**DATASET CONTENT**
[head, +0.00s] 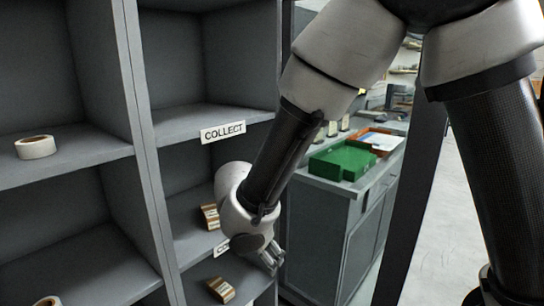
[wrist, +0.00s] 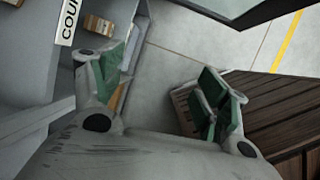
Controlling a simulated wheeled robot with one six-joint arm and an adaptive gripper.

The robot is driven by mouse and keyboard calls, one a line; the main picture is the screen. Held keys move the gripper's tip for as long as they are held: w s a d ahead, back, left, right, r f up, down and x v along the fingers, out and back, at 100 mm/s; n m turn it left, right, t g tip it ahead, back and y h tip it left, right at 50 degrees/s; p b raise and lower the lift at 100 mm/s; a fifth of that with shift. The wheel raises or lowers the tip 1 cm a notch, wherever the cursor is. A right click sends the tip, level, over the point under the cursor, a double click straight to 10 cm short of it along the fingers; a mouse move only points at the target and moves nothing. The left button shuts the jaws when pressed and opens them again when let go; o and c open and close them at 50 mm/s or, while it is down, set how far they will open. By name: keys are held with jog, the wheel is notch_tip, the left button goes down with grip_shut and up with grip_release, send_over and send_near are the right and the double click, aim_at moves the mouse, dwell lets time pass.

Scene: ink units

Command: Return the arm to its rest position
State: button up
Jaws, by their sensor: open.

**TASK TO COMPLETE**
Would you reproduce the lines above, from the very first through the line containing "Controlling a simulated", exactly and without the pictures?

**FINISHED ANSWER**
[head, +0.00s] 
[wrist, +0.00s] 
Controlling a simulated wheeled robot with one six-joint arm and an adaptive gripper.

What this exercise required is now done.